[start of Material]

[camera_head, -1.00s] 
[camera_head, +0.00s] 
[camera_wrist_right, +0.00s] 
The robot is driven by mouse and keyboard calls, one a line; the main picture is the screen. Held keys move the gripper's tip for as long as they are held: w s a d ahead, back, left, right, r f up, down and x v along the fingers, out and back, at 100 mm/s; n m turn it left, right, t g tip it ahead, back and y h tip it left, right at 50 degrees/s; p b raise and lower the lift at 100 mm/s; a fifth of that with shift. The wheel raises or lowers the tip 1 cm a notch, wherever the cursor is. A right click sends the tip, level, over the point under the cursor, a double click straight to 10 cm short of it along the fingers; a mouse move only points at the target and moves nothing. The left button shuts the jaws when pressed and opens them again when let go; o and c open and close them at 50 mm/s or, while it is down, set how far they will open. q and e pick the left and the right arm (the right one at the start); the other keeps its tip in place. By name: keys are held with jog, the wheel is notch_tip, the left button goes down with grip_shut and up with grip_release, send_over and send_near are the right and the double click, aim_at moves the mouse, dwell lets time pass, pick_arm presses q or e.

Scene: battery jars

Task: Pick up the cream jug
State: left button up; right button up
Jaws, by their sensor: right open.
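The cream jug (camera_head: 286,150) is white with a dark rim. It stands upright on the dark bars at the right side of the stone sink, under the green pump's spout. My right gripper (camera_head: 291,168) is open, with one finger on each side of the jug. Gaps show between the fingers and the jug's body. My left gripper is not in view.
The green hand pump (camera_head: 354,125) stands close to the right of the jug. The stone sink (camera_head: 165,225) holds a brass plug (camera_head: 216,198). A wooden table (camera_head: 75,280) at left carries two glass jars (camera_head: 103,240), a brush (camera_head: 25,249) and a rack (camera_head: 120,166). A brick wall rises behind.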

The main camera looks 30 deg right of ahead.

[end of Material]

- To do: Please print exactly what appears from the first line of the data through the line with "[camera_wrist_right, +0.00s]", including both of those lines and nothing past them.

- Task solution:
[camera_head, -1.00s] 
[camera_head, +0.00s] 
[camera_wrist_right, +0.00s] 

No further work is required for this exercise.